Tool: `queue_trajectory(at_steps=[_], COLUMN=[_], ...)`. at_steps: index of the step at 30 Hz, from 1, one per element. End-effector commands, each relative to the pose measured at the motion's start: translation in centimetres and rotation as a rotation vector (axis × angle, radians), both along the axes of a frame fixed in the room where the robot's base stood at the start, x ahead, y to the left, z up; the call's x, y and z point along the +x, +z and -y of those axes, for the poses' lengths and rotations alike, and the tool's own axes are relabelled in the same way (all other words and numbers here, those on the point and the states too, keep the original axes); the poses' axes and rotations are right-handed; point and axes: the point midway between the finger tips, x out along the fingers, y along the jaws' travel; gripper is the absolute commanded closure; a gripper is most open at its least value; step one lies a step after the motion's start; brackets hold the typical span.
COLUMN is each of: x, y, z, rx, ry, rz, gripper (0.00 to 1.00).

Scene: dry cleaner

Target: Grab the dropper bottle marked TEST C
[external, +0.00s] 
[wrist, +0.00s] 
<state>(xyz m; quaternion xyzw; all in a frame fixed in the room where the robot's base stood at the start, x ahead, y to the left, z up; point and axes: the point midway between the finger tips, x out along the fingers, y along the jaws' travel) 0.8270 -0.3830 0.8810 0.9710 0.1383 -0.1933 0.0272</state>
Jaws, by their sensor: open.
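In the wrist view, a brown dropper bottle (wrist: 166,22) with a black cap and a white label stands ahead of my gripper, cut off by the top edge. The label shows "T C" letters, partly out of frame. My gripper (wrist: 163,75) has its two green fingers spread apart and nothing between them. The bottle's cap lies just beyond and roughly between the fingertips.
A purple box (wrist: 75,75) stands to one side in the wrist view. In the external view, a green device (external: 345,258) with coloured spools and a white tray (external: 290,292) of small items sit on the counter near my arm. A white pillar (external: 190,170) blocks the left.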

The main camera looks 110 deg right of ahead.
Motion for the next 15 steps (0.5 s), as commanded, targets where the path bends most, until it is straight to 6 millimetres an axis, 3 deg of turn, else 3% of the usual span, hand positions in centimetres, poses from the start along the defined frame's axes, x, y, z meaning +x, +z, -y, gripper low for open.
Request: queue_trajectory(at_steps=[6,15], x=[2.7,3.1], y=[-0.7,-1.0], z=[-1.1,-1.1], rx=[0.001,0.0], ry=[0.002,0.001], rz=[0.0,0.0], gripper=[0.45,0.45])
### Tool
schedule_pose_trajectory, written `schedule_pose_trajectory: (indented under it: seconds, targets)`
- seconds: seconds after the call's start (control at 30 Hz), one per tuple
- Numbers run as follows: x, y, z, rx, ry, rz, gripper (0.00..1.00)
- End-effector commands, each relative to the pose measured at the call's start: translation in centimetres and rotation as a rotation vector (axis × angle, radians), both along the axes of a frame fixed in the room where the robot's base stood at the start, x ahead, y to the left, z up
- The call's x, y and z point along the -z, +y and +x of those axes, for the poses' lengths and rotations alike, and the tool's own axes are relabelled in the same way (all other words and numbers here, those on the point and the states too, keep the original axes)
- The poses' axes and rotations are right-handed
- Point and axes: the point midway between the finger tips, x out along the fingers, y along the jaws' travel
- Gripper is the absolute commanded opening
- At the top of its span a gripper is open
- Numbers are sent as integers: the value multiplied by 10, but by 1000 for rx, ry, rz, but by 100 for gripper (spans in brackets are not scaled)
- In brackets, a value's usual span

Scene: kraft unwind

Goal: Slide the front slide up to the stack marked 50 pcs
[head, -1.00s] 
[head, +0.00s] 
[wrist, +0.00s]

» Job: Each record above must be given again exactly.

» Final answer:
Tool: `queue_trajectory(at_steps=[_], COLUMN=[_], ...)`. at_steps: index of the step at 30 Hz, from 1, one per element. End-effector commands, each relative to the pose measured at the motion's start: translation in centimetres and rotation as a rotation vector (axis × angle, radians), both along the axes of a frame fixed in the room where the robot's base stood at the start, x ahead, y to the left, z up; the call's x, y and z point along the +x, +z and -y of those axes, for the poses' lengths and rotations alike, and the tool's own axes are relabelled in the same way (all other words and numbers here, those on the point and the states too, keep the original axes); the poses' axes and rotations are right-handed; point and axes: the point midway between the finger tips, x out along the fingers, y along the jaws' travel; gripper is the absolute commanded closure; a gripper is most open at its least value; step one lies a step after the motion's start; brackets hold the typical span.
COLUMN is each of: x, y, z, rx, ry, rz, gripper (0.00 to 1.00).

Scene: dry cleaner

Target: Grab the dropper bottle marked TEST C
[external, +0.00s] 
[wrist, +0.00s] 
<state>(xyz m; quaternion xyzw; all in a frame fixed in the room where the robot's base stood at the start, x ahead, y to the left, z up; point and axes: the point midway between the finger tips, x out along the fingers, y along the jaws' travel) 0.8270 -0.3830 0.8810 0.9710 0.1383 -0.1933 0.0272</state>
Jaws, by their sensor: open.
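In the wrist view, a brown dropper bottle (wrist: 166,22) with a black cap and a white label stands ahead of my gripper, cut off by the top edge. The label shows "T C" letters, partly out of frame. My gripper (wrist: 163,75) has its two green fingers spread apart and nothing between them. The bottle's cap lies just beyond and roughly between the fingertips.
A purple box (wrist: 75,75) stands to one side in the wrist view. In the external view, a green device (external: 345,258) with coloured spools and a white tray (external: 290,292) of small items sit on the counter near my arm. A white pillar (external: 190,170) blocks the left.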

The main camera looks 110 deg right of ahead.
Motion for the next 15 steps (0.5 s), as commanded, targets where the path bends most, until it is straight to 6 millimetres an axis, 3 deg of turn, else 3% of the usual span, hand positions in centimetres, poses from the start along the defined frame's axes, x, y, z meaning +x, +z, -y, gripper low for open.
Request: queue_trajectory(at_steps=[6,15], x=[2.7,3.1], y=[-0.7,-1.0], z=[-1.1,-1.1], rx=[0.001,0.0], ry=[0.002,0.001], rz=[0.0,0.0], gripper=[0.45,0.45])
### Tool
schedule_pose_trajectory, written `schedule_pose_trajectory: (indented under it: seconds, targets)`
- seconds: seconds after the call's start (control at 30 Hz), one per tuple
- Numbers run as follows: x, y, z, rx, ry, rz, gripper (0.00..1.00)
- End-effector commands, each relative to the pose measured at the call's start: translation in centimetres and rotation as a rotation vector (axis × angle, radians), both along the axes of a frame fixed in the room where the robot's base stood at the start, x ahead, y to the left, z up
- The call's x, y and z point along the -z, +y and +x of those axes, for the poses' lengths and rotations alike, and the tool's own axes are relabelled in the same way (all other words and numbers here, those on the point and the states too, keep the original axes)
- The poses' axes and rotations are right-handed
- Point and axes: the point midway between the finger tips, x out along the fingers, y along the jaws' travel
- Gripper is the absolute commanded opening
- At the top of its span a gripper is open
- Numbers are sent as integers: the value multiplied by 10, but by 1000 for rx, ry, rz, but by 100 for gripper (spans in brackets are not scaled)
- In brackets, a value's usual span

Scene: kraft unwind

Goal: Slide the front slide up to the stack marked 50 pcs
[head, -1.00s] 
[head, +0.00s] 
[wrist, +0.00s]

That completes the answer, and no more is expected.